Friday 1 February 2013

The dwarves earn their keep


The wind and rain began in the middle of the night and continued well into today, which is Thursday, which also means we've been here for a week and it's my day on my own with the boys. We're in a bit of limbo as none of our stuff has arrived, we can't use our car which is at the Embassy until all the paperwork and ID has been cleared, internet will be another couple of weeks, so…what to do in an empty house with two boys of 1 and 3 and J at Arabic classes most of the day.

We started by making a den with one of the fitted sheets we were loaned from the embassy and attaching it to the sofa. This was fun for about an hour as it could be a boat, a car or a bath. We thought we'd found a cleaner, but she came once and we haven't seen her since, so I thought I'd rope the dwarves into a bit of bathroom cleaning and floor mopping. We had fun at first, with L mopping, and Rashimi playing in the bidet and dangling his fingers into the loo bowl, but then they both started wiping out on the wet floor, Rashimi like a dog on ice, and the howling began. Everywhere I went, Rashimi screamed. And if he went near L, he got pushed away backwards - head smacking onto marble floor.

Sayyad came by to collect the rubbish and I could hear him outside our door calling: 'Umm Laurence!' which means 'Laurence's mother'. Here you are called Father or Mother of...and the name of your oldest child. So J is known as, Abou Laurence about the block. Sayyad came in and grabbed Rashimi's cheeks asking why he'd been awake so early and threw L in the air. His twinkly eyes and broad smile made us all feel better and miraculously after a bit of car racing in the empty sitting room it was lunchtime and the moment to get the olives out.

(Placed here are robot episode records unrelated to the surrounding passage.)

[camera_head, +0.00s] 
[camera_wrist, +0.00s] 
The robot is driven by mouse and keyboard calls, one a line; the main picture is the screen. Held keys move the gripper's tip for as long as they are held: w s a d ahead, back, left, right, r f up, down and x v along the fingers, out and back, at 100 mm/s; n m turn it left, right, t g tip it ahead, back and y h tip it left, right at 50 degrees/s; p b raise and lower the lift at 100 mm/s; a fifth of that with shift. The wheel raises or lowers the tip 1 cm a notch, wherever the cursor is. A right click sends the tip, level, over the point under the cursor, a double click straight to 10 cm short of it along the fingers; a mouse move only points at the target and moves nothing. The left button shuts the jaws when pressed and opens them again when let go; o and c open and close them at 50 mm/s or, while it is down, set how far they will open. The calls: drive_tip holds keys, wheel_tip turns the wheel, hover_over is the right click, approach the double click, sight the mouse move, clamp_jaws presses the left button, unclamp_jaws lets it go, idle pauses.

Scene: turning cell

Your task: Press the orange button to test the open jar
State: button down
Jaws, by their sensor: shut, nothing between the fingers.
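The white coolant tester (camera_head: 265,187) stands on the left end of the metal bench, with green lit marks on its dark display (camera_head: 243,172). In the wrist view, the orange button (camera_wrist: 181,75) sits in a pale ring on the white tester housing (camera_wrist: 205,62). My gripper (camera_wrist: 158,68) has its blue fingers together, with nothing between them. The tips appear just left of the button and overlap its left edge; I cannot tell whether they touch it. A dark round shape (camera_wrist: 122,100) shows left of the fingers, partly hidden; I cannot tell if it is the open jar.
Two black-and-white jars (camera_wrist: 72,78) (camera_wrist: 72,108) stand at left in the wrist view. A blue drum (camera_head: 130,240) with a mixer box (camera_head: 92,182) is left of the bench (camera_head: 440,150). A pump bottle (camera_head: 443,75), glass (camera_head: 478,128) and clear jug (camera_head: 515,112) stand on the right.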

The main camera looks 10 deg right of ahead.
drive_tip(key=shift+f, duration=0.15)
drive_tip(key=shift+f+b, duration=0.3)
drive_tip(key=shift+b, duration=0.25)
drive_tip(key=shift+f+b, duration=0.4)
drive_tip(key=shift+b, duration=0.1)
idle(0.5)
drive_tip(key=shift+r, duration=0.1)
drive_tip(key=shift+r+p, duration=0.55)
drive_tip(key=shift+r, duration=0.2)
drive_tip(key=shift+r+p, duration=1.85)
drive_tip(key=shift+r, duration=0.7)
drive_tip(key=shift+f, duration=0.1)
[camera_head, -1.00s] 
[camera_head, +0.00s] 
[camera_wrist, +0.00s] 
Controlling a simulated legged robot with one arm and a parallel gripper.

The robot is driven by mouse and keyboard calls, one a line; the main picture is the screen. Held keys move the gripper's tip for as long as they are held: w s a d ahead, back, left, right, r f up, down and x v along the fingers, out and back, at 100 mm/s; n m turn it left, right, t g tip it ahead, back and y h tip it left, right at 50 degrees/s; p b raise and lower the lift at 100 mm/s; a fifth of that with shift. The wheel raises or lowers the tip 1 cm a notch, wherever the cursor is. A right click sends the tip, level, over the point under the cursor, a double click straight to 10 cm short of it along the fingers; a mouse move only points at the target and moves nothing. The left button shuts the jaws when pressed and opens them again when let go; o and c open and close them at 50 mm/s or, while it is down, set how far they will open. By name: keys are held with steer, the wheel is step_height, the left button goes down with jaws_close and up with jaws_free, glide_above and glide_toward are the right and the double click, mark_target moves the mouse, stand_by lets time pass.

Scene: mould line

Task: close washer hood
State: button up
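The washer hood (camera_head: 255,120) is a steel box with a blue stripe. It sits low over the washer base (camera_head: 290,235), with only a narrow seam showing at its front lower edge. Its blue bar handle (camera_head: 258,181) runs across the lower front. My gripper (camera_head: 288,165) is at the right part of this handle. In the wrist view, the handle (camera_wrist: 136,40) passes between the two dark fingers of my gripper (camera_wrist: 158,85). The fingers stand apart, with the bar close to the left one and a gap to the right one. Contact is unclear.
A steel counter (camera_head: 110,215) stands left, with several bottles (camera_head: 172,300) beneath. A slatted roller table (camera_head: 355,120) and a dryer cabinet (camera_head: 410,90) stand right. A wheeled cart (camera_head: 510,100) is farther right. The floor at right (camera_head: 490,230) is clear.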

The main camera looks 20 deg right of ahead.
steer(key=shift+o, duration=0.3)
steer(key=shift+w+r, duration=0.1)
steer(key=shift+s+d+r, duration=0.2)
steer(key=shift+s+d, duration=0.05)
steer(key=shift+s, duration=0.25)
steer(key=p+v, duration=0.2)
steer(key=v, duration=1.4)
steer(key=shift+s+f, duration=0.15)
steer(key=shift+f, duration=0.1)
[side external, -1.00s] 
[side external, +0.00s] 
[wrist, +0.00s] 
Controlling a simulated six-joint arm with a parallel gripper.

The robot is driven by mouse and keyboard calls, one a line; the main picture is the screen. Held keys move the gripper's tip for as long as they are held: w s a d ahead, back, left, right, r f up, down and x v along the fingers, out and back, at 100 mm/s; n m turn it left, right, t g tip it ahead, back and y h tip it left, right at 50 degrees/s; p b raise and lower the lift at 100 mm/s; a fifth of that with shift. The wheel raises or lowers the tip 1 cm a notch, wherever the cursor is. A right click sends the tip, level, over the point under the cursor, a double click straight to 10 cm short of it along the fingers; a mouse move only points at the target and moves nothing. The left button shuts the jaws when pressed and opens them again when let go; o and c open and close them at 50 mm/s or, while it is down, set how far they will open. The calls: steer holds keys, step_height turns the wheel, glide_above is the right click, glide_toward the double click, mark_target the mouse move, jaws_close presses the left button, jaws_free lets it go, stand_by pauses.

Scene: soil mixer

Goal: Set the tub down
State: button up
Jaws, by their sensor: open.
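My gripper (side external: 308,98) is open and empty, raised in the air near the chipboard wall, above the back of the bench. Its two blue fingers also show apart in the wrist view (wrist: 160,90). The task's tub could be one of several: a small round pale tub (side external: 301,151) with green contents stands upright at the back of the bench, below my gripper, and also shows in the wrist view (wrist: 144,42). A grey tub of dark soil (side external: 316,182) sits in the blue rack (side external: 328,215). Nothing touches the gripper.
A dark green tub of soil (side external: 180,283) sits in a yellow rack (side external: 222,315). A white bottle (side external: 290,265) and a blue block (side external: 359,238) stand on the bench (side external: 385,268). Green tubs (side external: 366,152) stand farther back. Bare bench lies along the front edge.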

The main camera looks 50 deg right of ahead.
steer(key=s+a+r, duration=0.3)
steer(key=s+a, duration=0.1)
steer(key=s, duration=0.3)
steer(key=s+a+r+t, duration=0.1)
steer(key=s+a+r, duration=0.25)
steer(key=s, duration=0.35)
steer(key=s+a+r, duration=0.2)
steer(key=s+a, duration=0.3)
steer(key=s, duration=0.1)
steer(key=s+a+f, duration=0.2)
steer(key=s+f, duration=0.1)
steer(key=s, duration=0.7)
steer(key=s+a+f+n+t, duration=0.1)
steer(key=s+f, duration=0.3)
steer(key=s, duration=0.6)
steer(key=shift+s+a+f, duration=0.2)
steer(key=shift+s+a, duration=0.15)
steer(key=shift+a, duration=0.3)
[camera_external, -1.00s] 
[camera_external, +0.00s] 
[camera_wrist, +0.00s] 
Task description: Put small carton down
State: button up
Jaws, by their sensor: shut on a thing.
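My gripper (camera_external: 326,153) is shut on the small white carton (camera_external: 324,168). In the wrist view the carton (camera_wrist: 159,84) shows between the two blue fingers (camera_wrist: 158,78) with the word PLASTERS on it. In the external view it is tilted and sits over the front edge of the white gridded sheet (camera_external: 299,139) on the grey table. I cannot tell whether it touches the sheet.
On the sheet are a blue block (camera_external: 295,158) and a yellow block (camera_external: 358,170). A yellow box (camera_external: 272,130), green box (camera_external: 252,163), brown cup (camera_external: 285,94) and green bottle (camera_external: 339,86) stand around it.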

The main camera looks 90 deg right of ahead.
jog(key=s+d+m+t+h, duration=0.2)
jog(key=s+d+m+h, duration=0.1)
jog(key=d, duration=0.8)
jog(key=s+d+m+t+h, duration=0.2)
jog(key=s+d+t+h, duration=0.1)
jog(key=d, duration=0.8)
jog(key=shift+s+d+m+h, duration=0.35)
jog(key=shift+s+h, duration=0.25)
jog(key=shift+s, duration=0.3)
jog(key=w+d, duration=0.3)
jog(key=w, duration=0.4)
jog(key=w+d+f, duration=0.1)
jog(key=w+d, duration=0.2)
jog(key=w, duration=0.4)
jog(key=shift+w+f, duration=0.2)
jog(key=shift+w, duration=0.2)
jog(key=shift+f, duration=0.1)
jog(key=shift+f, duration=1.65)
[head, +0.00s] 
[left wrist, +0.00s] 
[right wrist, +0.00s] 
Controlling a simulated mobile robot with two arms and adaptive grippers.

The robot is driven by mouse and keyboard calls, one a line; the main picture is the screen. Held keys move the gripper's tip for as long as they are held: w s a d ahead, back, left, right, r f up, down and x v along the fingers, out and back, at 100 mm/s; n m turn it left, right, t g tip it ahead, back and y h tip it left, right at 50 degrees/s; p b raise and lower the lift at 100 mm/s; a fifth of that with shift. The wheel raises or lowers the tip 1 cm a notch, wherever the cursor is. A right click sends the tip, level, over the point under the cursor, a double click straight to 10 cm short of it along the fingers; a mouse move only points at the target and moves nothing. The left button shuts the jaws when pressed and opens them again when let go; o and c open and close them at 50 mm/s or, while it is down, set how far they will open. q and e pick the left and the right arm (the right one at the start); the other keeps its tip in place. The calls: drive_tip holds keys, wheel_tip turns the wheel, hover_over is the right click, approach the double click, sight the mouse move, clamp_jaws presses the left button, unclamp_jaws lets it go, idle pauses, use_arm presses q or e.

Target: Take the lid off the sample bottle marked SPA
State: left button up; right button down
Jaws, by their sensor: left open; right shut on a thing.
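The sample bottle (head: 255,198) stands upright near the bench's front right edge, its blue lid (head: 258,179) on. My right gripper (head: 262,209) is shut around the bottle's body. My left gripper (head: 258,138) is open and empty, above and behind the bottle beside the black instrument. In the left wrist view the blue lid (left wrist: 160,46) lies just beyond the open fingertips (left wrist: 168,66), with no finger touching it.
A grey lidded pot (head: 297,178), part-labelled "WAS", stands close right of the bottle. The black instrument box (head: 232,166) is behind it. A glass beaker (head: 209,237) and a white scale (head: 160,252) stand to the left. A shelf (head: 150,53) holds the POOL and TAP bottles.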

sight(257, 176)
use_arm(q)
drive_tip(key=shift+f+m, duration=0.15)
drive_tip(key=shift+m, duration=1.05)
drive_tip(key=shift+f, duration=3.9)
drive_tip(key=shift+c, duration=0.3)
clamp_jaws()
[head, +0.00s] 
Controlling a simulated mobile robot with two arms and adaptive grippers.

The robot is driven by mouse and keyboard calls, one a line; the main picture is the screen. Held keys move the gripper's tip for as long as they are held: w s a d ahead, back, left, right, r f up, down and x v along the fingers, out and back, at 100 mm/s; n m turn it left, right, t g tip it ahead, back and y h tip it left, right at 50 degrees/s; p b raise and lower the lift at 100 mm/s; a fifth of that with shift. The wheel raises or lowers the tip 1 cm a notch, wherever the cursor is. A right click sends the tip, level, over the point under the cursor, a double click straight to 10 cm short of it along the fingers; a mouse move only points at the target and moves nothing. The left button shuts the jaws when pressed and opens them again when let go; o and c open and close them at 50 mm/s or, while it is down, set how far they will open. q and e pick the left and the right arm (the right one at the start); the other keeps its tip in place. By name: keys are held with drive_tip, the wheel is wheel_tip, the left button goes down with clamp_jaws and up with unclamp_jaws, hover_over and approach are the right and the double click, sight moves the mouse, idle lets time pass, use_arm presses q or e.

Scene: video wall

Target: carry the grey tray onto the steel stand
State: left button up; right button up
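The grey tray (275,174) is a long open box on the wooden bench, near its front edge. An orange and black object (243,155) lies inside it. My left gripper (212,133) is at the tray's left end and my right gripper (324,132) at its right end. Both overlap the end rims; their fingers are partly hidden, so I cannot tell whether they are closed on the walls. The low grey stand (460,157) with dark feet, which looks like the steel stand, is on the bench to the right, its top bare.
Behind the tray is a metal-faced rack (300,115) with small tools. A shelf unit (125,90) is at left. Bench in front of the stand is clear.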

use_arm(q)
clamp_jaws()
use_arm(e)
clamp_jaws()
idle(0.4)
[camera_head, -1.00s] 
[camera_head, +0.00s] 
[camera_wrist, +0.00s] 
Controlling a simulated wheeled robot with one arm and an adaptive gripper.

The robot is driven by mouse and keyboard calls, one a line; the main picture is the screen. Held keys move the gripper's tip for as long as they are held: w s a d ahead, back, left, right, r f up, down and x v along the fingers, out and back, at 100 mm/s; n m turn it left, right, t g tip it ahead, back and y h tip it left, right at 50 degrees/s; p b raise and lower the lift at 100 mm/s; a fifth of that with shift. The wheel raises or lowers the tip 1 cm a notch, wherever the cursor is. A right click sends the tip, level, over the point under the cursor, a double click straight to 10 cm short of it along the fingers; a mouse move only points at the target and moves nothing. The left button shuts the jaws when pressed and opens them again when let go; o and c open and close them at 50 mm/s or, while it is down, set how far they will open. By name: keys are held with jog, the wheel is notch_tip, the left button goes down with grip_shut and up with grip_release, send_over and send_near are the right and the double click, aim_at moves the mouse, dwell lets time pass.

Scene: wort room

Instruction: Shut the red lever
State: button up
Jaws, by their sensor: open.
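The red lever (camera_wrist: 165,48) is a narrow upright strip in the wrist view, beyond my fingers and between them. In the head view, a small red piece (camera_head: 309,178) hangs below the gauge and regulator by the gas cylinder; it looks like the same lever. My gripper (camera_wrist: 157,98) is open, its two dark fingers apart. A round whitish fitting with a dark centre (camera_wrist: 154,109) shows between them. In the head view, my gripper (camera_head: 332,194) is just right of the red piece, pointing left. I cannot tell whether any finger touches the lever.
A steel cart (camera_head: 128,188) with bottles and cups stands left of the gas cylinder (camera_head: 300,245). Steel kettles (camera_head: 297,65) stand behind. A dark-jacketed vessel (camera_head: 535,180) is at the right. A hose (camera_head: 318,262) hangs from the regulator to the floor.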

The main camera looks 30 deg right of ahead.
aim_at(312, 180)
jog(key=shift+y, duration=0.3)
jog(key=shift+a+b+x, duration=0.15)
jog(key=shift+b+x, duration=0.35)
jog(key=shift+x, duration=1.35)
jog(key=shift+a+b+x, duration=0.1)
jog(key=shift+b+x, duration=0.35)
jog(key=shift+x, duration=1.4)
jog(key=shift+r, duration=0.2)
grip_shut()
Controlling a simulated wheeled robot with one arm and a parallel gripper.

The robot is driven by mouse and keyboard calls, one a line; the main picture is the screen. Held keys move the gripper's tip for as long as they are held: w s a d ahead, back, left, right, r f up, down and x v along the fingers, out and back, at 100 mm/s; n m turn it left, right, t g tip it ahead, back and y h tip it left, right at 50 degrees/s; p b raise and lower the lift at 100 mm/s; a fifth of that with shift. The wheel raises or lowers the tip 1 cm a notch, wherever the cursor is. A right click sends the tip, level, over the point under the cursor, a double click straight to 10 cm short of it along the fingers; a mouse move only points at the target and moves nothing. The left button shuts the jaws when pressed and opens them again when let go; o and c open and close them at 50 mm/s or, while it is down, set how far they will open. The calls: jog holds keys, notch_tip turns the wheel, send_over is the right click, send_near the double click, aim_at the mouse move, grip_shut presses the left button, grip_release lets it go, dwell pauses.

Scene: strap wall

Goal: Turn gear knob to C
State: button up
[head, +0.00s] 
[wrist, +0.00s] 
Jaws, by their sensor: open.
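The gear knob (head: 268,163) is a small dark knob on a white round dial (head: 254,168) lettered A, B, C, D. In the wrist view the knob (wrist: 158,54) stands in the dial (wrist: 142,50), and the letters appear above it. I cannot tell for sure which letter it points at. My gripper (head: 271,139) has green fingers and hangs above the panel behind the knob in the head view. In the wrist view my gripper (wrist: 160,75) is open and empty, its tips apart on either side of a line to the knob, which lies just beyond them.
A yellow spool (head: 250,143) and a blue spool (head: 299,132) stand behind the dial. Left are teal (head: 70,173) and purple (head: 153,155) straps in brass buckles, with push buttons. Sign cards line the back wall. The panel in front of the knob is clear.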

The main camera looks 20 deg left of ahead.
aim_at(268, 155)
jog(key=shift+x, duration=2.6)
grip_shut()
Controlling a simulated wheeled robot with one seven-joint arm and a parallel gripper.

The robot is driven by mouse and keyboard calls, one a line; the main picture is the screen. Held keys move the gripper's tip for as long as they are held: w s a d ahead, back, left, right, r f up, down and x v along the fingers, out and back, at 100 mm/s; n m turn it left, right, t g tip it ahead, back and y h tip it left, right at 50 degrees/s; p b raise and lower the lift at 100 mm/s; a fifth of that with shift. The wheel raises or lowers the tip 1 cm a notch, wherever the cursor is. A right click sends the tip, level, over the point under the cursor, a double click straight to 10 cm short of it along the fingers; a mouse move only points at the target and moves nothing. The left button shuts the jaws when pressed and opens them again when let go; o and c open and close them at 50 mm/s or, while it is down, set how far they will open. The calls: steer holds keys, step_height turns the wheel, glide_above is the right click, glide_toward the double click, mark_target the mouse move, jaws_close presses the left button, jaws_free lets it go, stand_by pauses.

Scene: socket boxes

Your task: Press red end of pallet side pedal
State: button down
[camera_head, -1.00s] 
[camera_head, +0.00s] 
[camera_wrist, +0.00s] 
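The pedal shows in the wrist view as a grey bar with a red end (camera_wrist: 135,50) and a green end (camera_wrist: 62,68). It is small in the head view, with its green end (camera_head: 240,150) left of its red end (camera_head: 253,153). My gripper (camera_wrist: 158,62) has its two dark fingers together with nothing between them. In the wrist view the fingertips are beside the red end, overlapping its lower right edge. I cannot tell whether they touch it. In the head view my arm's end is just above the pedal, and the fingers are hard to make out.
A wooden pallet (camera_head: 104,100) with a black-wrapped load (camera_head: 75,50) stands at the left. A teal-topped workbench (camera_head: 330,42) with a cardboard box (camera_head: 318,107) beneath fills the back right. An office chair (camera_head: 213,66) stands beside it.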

As we picked the stones out of the olives with greasy fingers, I asked myself, what are these Syrian ladies doing with their children in the refugee camps on the Jordanian border, with a lot more to worry about than no toys and no car? It's frustrating not to be able to go there and talk about where they've come from and how they manage. We have the easy ride as ever. Perhaps at some stage we'll get to go and maybe even be able to do something useful.